I like summer nights—like a good goth should. It gets dark late, which cuts the ever-pressing anxiety that bedtime brings to reclusive gloom-spreaders. Once that early morning sun starts to come up, though, and I get on a bus and hear every second person exclaiming, as if they’ve won some lottery, “Supposed to be 39 degrees today!”, it's too much. They’re on their way to an office and I can't help wincing at the thought of them sitting in that suit, glued to a hot leather chair, cooking from the inside all day, fungus probably growing in their armpits and on the backs of their knees. I don’t see what the celebration is about. I just hear “My topical fungicide is only gonna cost me $39.99 today!”
Last year, after being in a car accident and breaking my leg, I experienced a brief sunny outlook on life and actually went to a lake in mid August. My friend and I packed up a car with normal people summer stuff: a blow-up boat with oars, sun tan lotion, a beach towel, a deck of cards and some books to read. I felt like a different person. I didn’t know who I was all of a sudden—I became beach Mel. My leg may have been broken, but it was healing, and damnit, I wasn’t going to waste my life or be unappreciative of my body anymore. I was going to enjoy summer. I couldn’t go all the way and buy a bathing suit (that would have been an identity crisis waiting to happen), so I wore shorts and a t-shirt into the lake. I got into a boat and rowed it. I swam. I lay on a towel and read a book, the sun beating down on me for almost an hour. It was amazing. People caught glimpses of my ghostly complexion and looked away in horror. But I didn’t care. I was alive and beaching it up for the first time in probably ten years. Of course I went with only one friend, someone very close who I could trust wouldn’t make fun of my inexperience or blinding white ass. We had fun. And I felt free. We took pictures and when I showed them to people, they scoffed and accused me of Photoshopping myself into them. But I had the tan to prove it. I went from pearly white to a sort of paper white. It was a success. I was a fucking pro at beach life.

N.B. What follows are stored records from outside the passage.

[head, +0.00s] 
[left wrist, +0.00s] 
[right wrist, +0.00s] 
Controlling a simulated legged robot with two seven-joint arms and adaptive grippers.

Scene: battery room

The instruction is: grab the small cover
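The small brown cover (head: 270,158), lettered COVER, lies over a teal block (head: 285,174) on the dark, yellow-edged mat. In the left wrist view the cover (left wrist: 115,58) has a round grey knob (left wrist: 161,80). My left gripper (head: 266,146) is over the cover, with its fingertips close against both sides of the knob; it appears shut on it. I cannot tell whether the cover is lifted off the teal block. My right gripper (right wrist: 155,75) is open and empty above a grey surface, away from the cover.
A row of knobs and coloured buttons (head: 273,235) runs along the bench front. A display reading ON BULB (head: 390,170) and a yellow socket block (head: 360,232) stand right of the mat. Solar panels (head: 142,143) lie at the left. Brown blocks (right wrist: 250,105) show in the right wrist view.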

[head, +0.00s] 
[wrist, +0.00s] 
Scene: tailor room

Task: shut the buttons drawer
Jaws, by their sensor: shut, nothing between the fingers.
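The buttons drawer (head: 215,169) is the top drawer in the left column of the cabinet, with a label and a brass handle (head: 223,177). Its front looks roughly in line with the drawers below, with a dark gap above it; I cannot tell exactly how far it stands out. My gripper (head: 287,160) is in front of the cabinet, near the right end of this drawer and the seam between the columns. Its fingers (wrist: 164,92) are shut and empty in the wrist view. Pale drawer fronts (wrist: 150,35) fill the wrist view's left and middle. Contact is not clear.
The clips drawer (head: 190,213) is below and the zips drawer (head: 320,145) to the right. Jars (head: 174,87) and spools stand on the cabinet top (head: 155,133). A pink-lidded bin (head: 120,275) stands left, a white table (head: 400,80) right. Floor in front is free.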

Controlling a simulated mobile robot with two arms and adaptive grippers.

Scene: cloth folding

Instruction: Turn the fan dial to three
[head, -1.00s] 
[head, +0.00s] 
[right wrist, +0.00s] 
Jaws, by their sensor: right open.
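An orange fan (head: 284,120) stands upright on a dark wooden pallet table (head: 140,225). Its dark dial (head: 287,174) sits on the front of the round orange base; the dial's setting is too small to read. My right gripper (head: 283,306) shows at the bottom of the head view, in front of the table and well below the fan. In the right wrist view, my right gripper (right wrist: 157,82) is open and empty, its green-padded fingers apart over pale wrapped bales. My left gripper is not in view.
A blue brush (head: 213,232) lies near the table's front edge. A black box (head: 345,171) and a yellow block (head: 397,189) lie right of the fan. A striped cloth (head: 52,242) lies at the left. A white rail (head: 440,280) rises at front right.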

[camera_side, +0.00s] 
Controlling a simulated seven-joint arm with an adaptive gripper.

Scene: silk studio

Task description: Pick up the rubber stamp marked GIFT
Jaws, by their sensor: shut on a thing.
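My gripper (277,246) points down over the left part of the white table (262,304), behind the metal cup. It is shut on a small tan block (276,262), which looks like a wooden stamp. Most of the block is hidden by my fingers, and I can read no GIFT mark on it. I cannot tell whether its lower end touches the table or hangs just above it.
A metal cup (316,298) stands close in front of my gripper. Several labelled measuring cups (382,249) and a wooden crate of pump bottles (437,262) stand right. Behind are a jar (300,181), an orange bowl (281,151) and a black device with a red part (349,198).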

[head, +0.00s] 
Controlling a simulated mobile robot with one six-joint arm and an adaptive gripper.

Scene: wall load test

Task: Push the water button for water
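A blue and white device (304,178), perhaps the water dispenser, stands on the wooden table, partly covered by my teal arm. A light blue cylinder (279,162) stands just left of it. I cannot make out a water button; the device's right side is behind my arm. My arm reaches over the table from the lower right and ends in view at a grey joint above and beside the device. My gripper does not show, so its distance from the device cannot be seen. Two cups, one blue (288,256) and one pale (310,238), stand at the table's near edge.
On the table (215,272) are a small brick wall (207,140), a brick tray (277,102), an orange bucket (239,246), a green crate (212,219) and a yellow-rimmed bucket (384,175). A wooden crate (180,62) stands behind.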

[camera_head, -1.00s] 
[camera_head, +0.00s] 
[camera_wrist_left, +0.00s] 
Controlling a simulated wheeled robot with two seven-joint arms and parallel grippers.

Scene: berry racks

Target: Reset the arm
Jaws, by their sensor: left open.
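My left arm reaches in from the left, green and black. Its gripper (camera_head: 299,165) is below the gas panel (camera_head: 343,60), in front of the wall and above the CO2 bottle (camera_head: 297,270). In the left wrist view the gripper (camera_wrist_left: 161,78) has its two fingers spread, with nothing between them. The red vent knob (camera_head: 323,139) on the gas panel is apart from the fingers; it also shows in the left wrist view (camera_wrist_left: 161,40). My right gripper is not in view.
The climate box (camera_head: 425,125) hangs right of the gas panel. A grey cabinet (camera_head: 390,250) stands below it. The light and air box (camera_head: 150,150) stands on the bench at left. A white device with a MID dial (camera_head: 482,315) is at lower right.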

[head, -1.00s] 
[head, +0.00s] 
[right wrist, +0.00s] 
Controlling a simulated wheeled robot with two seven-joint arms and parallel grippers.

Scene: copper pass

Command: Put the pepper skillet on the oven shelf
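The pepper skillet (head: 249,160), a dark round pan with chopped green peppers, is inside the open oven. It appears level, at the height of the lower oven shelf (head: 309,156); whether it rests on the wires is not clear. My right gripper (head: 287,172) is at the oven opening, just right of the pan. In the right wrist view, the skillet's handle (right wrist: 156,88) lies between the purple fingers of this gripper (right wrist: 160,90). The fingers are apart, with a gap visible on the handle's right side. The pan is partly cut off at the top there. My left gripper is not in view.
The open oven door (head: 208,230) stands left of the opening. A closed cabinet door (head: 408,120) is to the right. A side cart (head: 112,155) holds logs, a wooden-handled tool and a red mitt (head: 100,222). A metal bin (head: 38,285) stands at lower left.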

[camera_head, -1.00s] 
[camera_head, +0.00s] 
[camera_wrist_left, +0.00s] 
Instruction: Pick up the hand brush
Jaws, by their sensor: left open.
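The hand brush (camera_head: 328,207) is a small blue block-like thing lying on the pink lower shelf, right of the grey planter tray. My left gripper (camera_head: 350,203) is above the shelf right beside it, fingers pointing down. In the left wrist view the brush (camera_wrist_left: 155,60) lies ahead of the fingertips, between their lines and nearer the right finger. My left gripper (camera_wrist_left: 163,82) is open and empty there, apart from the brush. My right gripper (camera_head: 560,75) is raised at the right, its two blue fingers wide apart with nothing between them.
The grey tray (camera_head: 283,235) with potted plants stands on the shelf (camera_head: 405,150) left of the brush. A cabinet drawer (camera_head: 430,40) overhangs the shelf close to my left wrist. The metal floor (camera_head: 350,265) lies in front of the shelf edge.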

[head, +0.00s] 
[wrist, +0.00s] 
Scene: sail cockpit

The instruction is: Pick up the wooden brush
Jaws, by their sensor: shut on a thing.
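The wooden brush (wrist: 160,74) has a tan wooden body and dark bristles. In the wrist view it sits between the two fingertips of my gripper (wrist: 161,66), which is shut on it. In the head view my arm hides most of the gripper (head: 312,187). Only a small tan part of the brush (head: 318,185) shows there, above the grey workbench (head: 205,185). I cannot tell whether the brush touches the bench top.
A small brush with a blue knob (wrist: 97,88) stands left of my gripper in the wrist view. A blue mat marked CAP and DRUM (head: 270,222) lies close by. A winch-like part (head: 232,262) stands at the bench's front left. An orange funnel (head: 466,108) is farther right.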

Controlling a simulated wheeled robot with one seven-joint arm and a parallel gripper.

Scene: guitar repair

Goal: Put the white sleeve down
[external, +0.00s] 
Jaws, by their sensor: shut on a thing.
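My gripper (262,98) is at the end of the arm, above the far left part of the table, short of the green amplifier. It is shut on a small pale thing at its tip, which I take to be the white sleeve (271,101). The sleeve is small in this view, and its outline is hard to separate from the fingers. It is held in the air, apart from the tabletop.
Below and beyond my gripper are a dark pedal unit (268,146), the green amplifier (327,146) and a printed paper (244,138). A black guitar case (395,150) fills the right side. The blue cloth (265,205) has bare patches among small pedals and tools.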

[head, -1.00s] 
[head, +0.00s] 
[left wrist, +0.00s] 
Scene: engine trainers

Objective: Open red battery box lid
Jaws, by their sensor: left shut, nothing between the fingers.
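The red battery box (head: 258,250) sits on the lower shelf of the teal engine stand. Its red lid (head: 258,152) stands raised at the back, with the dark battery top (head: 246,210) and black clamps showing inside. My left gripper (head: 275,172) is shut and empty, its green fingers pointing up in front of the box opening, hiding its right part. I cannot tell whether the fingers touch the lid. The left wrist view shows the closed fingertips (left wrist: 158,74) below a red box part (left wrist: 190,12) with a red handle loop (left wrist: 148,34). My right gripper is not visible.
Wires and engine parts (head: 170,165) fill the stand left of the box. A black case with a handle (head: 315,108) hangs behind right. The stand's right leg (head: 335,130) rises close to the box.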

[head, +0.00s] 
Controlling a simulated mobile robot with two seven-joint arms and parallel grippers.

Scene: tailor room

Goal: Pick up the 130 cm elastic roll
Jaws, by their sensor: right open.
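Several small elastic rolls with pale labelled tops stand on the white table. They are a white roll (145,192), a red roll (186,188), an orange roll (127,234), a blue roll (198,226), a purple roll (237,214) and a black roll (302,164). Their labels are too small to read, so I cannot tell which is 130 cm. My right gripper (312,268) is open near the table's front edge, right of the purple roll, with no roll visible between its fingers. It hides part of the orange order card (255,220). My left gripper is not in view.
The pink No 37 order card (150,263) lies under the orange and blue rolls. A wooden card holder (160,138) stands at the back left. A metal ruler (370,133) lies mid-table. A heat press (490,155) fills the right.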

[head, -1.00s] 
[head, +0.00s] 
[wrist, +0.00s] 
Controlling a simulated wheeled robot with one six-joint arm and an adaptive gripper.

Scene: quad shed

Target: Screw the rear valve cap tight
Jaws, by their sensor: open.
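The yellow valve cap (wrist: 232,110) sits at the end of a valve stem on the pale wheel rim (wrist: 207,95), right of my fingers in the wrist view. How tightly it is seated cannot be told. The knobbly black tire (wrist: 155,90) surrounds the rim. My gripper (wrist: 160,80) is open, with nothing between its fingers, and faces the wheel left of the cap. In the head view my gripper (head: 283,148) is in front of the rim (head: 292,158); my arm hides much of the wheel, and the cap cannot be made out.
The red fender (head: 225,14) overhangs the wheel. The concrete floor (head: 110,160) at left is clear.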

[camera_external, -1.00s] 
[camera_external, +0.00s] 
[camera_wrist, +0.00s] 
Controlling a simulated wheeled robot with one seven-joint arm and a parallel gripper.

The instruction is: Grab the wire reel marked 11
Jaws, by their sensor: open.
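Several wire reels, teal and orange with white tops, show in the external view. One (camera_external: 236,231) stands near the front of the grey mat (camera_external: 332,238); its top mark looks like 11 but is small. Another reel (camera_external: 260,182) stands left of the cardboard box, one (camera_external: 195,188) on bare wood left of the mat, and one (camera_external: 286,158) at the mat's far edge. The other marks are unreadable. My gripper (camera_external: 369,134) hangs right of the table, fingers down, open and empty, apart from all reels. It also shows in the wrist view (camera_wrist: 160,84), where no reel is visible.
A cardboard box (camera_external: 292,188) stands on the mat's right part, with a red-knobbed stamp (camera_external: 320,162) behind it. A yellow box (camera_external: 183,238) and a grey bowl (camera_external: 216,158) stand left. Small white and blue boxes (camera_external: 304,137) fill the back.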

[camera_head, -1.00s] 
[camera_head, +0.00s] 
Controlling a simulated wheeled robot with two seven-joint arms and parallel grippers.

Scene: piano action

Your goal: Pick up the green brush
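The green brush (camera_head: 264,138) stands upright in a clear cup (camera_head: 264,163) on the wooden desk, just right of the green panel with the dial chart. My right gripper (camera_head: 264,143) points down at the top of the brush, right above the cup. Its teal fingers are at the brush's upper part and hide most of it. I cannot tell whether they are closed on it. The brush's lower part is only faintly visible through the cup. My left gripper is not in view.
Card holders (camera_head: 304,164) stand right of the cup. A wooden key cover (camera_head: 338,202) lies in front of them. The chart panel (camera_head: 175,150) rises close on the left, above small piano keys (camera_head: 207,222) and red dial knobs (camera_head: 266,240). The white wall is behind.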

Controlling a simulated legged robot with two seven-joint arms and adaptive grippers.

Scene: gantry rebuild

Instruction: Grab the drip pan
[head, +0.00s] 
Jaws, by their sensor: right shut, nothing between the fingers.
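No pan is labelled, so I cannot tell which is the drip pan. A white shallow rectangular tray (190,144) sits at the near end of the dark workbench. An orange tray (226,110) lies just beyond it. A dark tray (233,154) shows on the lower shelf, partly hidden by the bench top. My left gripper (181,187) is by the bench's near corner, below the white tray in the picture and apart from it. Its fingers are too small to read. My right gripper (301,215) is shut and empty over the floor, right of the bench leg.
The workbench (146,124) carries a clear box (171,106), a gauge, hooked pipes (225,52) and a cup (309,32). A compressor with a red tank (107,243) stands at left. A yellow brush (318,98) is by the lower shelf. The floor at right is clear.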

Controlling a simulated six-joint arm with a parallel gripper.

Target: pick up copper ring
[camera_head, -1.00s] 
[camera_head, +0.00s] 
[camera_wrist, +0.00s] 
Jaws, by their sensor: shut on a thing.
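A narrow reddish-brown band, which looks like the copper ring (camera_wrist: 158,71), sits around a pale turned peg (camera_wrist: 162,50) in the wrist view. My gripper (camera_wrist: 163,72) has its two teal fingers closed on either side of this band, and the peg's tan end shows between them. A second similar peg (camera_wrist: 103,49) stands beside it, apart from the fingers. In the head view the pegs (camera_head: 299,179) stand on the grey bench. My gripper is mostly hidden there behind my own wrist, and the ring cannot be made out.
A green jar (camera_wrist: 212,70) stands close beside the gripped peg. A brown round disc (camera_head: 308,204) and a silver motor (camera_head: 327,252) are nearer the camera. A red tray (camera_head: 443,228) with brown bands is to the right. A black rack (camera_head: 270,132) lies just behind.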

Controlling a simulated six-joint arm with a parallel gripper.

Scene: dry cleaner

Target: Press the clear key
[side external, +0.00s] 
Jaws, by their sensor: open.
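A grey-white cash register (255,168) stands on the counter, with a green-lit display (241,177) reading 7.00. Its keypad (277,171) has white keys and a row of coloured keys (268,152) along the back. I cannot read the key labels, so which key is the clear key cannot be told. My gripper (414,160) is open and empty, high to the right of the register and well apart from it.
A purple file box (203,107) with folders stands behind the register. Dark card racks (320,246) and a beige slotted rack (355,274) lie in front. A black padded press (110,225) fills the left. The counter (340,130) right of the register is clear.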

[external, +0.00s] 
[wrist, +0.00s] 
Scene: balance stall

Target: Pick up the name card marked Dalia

This year, I don’t think I’ll go. It’s not a beachy year for me. When I see goth kids dabbing their faces and necks with black handkerchiefs, I’ll want to laugh, but I won’t because I feel their pain. I’ll probably get sympathy heat stroke. I’ll nod and smile and of course, they’ll sneer at me, eyeing my now ¾ length sleeves, exposed ankles, wrists and neck, my clothing made of some kind of light cotton and my shoes possibly of the sandal variety (though maybe that’s going too far...). They’ll laugh at me, a traitor to my kind. But, when I get home, I’ll have a cold shower, put on my extra large Cure shirt, lay down in front of my fan on high and thank God I don’t have to pull my swollen, sweaty feet out of 40-hole boots.